On Wednesday morning, Handling and festival organizers revealed the 12 films in TIFF’s 2018 Platform series, a juried program designed to trumpet “artistically ambitious” movies that organizers feel might otherwise get lost amid TIFF’s celebrity-friendly contenders. Features competing for this year’s $25,000 prize include the Martin Amis adaptation Out of Blue from British filmmaker Carol Morley; the drama Cities of Last Things from Malaysian auteur Wi Ding Ho; and American director Tim Sutton’s underground-fighting drama Donnybrook, which will open the lineup.

Platform was introduced by TIFF in 2015, and has arguably struggled to fulfill its mission.
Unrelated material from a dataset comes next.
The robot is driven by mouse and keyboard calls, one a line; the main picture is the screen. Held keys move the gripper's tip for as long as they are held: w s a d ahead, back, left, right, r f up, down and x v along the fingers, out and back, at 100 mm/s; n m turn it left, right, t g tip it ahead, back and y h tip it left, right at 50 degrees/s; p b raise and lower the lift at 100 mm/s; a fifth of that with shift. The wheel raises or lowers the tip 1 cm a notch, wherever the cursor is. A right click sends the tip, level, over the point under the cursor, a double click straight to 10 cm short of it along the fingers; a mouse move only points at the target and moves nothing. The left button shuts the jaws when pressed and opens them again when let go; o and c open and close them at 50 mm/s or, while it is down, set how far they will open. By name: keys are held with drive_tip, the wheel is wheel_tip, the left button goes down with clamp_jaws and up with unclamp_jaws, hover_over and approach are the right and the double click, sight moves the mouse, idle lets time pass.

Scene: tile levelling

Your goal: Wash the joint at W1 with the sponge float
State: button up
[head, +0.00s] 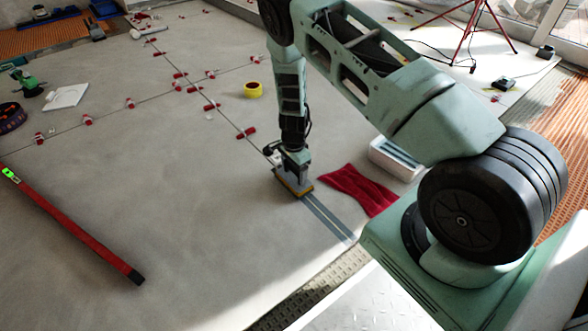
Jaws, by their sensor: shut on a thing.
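My gripper (292,158) is shut on the sponge float (294,184), a flat board with a yellowish sponge layer beneath. The float is down at the tile surface, over the line of a joint. A grey-blue band with two lighter stripes (330,219) runs from the float toward the front edge of the tiles. I take this as the joint being washed, but no W1 label can be read. The float and gripper hide the part of the joint under them. Whether the sponge presses on the tile cannot be told for sure.
A red cloth (357,189) lies right of the float, with a white box (396,158) behind it. A red level (72,222) lies at left. Tiles left of the float are clear.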

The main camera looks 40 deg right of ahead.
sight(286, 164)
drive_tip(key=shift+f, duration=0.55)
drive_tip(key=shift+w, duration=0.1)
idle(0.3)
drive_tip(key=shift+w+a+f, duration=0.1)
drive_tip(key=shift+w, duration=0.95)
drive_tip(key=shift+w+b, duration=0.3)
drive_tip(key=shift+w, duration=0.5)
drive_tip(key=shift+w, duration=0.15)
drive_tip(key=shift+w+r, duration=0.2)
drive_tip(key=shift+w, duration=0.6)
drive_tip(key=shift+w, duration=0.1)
Of the three past Platform winners, only Pablo Larrain’s 2016 drama Jackie went on to earn serious critical attention and box-office dollars – and that was no doubt due to its high-wattage star Natalie Portman and the fact it came to the festival with an awards-friendly North American distributor (Fox Searchlight Pictures) in place. Platform’s other two winners, 2015′s Canadian documentary Hurt and last year’s Australian drama Sweet Country, garnered glowing reviews at TIFF, but little attention outside the festival’s hothouse environs.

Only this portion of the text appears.